== SHORT PROBLEM ==
Pick out every line holding the string "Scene" and copy it.

--- start of STORED DATA ---

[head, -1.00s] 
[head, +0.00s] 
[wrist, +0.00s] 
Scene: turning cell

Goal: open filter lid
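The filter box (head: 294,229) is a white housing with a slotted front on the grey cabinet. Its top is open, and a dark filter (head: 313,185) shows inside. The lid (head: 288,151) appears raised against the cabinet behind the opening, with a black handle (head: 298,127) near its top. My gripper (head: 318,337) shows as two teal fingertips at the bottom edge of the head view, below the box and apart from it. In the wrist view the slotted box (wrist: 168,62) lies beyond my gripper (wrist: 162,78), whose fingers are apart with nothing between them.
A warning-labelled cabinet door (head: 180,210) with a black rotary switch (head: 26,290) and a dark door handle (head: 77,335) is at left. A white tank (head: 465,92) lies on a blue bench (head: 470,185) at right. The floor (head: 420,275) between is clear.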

--- end of STORED DATA ---
--- start of STORED DATA ---

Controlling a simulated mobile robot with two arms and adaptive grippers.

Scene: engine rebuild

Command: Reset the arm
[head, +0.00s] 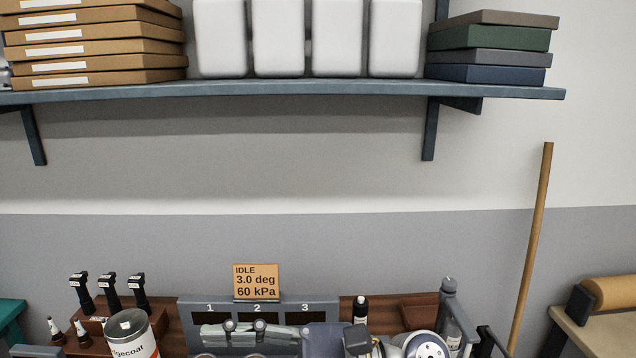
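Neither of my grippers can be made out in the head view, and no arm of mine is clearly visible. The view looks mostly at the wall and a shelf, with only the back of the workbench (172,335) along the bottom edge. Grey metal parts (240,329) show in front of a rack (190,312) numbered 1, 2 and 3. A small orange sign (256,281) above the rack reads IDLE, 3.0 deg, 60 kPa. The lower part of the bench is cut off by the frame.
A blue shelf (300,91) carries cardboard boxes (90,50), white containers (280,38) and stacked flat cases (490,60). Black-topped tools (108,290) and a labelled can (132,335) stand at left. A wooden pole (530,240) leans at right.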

--- end of STORED DATA ---
--- start of STORED DATA ---

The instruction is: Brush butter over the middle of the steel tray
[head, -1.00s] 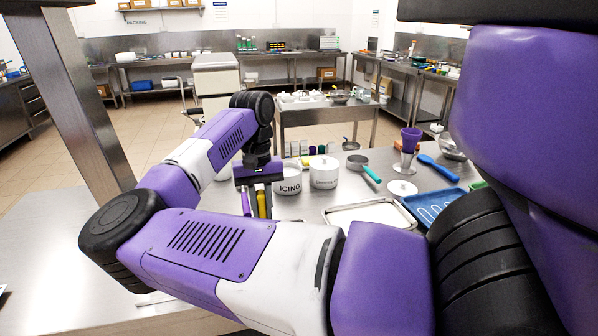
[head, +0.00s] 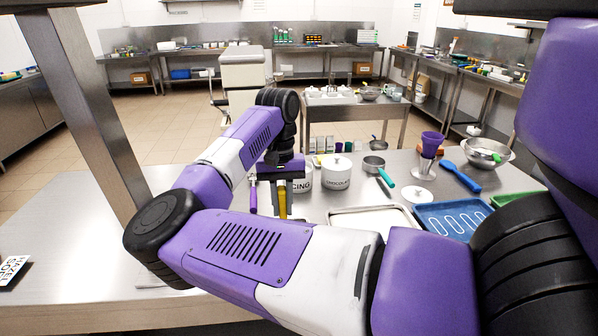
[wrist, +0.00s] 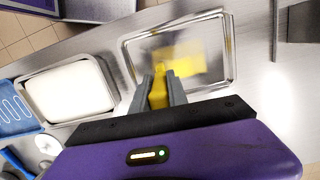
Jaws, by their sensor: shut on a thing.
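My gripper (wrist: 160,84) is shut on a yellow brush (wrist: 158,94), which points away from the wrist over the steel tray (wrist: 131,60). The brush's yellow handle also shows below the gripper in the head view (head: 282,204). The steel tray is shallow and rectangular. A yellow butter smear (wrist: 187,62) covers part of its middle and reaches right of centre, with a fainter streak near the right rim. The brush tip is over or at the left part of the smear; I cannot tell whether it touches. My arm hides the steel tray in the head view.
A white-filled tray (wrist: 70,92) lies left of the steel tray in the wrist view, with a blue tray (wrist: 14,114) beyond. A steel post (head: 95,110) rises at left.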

--- end of STORED DATA ---

== WRITTEN SOLUTION ==
Scene: turning cell
Scene: engine rebuild

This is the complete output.